* RECORDS SHOWN:
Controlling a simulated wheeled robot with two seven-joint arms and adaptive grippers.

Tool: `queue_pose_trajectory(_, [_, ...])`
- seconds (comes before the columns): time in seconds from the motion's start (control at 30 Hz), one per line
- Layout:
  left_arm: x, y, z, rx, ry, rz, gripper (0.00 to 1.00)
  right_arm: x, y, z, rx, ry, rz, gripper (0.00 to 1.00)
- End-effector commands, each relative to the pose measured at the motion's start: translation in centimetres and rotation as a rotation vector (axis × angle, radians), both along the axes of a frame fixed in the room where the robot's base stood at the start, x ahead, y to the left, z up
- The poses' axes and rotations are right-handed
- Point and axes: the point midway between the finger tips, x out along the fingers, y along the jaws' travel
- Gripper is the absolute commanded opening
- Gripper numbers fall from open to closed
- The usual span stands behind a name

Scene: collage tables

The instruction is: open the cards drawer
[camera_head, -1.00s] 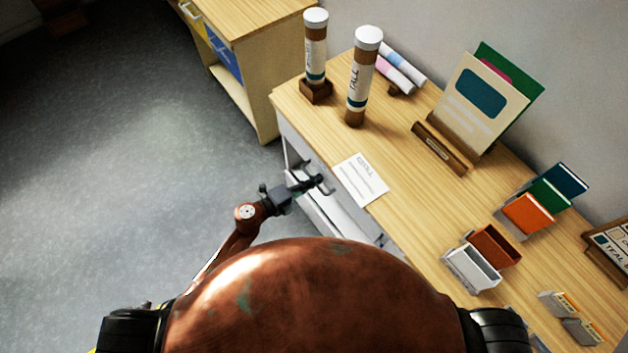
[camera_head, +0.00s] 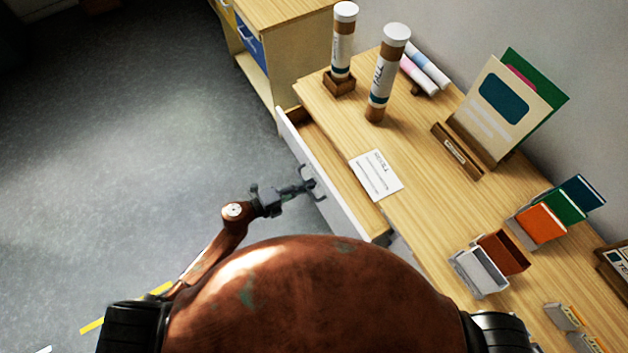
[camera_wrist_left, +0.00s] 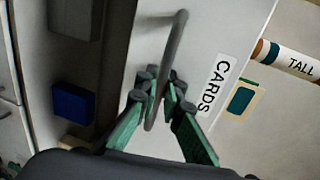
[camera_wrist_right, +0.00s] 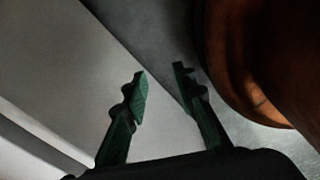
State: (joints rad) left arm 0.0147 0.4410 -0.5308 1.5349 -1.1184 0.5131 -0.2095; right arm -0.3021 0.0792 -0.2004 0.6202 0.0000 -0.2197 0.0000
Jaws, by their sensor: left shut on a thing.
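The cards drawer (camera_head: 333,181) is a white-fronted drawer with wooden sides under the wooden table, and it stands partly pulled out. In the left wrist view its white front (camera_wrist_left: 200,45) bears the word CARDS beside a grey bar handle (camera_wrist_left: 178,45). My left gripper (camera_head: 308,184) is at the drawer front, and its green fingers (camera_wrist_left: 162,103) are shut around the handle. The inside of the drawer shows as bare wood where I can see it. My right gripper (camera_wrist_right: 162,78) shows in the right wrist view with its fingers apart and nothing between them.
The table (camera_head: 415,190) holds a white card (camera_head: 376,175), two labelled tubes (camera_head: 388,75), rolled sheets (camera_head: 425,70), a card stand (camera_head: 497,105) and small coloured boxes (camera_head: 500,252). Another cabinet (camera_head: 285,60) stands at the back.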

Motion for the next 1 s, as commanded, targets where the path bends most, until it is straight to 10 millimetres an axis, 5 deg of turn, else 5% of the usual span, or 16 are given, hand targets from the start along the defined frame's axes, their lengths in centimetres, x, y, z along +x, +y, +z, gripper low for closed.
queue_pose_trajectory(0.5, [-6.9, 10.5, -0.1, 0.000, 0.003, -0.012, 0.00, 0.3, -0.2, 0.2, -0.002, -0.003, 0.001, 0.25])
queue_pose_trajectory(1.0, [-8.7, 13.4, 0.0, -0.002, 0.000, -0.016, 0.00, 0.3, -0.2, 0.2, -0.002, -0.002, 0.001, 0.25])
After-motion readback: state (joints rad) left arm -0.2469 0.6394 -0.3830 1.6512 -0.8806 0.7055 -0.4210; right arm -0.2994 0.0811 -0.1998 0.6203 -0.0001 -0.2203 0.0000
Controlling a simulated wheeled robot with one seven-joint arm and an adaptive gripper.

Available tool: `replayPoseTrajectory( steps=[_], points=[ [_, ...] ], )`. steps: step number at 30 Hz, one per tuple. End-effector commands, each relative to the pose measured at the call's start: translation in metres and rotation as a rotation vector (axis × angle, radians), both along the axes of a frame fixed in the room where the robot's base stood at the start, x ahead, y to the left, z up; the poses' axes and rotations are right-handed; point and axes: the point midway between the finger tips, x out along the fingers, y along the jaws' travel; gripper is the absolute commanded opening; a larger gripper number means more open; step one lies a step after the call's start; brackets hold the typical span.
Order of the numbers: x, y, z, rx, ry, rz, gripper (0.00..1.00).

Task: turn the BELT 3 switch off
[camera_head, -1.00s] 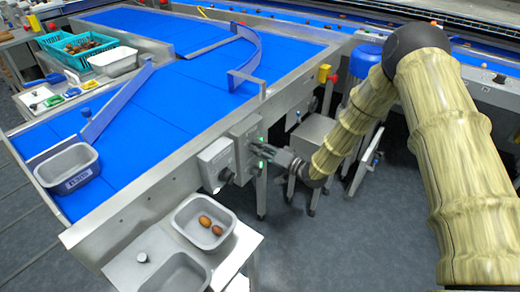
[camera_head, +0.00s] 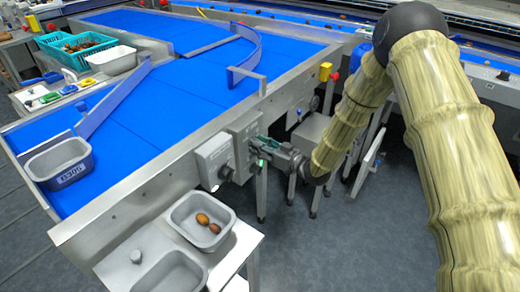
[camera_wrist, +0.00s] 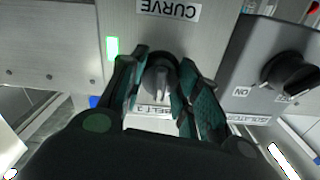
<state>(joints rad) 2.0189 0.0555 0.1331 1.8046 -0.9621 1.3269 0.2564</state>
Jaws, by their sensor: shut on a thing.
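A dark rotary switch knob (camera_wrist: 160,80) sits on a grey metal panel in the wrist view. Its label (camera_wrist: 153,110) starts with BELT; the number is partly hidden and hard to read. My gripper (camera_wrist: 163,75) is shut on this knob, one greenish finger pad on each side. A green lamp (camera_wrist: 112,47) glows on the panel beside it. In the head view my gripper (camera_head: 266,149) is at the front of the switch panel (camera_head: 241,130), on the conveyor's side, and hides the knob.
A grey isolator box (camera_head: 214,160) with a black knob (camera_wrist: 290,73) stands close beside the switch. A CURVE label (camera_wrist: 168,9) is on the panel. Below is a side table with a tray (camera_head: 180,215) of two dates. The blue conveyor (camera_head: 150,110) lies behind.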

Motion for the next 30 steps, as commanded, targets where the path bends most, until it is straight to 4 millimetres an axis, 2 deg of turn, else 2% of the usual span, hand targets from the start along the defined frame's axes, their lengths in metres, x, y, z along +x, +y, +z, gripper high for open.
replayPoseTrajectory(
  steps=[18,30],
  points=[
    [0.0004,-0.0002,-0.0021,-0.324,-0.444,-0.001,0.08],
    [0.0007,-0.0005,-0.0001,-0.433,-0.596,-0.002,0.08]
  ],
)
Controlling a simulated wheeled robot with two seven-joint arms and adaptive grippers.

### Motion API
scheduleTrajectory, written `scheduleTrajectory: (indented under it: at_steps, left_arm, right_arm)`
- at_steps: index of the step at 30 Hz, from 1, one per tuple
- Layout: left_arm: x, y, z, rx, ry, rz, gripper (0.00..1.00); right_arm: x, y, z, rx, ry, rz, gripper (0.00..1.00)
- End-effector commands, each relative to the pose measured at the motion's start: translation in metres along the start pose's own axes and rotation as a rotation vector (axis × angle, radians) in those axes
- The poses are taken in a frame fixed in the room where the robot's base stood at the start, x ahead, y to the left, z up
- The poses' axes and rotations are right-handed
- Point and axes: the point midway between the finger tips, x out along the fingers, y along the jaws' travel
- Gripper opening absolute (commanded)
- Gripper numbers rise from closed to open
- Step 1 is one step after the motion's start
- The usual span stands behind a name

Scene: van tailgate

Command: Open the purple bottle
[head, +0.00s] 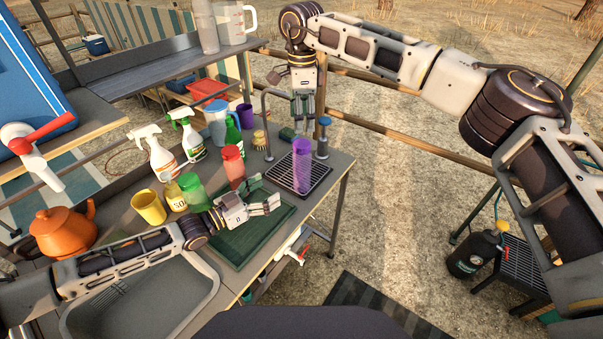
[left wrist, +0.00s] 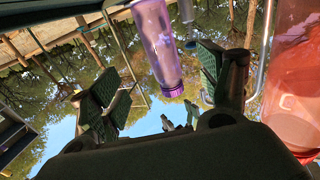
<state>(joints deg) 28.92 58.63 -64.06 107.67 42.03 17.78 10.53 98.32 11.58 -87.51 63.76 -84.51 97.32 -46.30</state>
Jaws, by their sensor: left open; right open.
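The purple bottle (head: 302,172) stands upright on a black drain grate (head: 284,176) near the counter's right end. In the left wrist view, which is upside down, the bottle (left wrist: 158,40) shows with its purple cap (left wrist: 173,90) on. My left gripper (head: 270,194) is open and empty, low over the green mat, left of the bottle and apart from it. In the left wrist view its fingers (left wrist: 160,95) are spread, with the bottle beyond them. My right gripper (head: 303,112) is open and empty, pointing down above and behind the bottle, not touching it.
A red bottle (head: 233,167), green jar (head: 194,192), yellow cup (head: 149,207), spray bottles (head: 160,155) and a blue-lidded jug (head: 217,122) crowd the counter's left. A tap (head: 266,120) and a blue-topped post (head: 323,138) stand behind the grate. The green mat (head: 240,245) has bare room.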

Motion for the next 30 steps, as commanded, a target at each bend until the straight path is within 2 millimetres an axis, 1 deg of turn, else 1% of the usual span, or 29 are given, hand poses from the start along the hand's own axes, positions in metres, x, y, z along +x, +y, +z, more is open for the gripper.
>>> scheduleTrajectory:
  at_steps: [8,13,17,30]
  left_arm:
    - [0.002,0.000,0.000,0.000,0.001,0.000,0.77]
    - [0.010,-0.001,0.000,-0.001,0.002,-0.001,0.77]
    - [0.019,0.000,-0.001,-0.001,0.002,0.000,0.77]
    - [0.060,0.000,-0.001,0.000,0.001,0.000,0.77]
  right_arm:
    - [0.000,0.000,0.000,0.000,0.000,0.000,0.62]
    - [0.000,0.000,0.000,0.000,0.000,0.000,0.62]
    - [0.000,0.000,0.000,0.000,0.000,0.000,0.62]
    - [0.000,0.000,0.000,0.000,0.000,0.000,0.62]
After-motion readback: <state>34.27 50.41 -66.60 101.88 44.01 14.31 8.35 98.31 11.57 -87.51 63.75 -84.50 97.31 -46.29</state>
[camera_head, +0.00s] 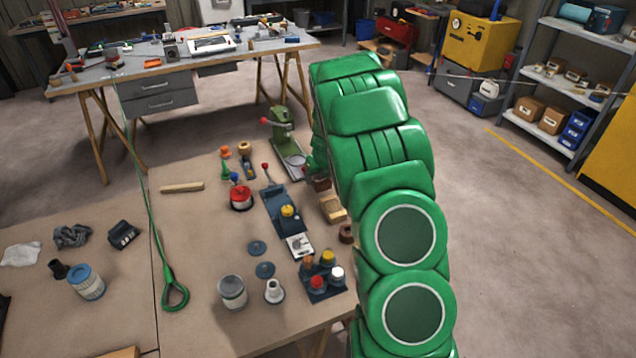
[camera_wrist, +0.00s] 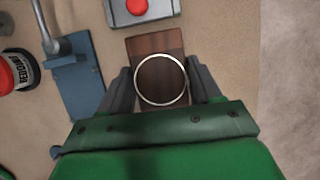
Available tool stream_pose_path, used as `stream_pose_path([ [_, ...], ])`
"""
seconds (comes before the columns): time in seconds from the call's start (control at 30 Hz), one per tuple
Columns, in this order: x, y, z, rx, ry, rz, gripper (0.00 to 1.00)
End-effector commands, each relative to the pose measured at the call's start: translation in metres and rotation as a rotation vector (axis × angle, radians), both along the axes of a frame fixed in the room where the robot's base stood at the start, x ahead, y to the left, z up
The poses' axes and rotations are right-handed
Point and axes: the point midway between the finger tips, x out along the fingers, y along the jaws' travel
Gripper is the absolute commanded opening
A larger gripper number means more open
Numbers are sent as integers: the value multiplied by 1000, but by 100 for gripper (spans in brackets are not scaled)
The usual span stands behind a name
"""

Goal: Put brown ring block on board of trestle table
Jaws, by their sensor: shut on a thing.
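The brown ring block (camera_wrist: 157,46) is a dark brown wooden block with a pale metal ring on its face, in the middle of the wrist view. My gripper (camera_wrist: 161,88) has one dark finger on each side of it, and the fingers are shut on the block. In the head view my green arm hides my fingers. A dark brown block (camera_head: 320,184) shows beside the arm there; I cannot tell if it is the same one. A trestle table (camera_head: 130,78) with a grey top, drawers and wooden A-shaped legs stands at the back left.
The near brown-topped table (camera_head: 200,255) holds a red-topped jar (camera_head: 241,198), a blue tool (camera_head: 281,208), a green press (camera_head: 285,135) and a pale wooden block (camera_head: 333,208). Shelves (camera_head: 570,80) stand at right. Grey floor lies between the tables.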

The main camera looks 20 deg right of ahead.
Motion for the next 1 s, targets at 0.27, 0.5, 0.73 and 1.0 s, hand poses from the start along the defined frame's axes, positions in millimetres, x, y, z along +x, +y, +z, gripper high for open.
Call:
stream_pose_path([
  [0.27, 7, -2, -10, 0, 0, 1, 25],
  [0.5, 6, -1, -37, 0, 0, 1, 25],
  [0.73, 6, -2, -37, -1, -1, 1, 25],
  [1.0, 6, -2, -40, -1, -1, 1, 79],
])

* TASK TO COMPLETE:
Lines that hold the word "Scene" are the ones to return, every one of them.

* TASK SOLUTION:
Scene: collage tables
Scene: van tailgate

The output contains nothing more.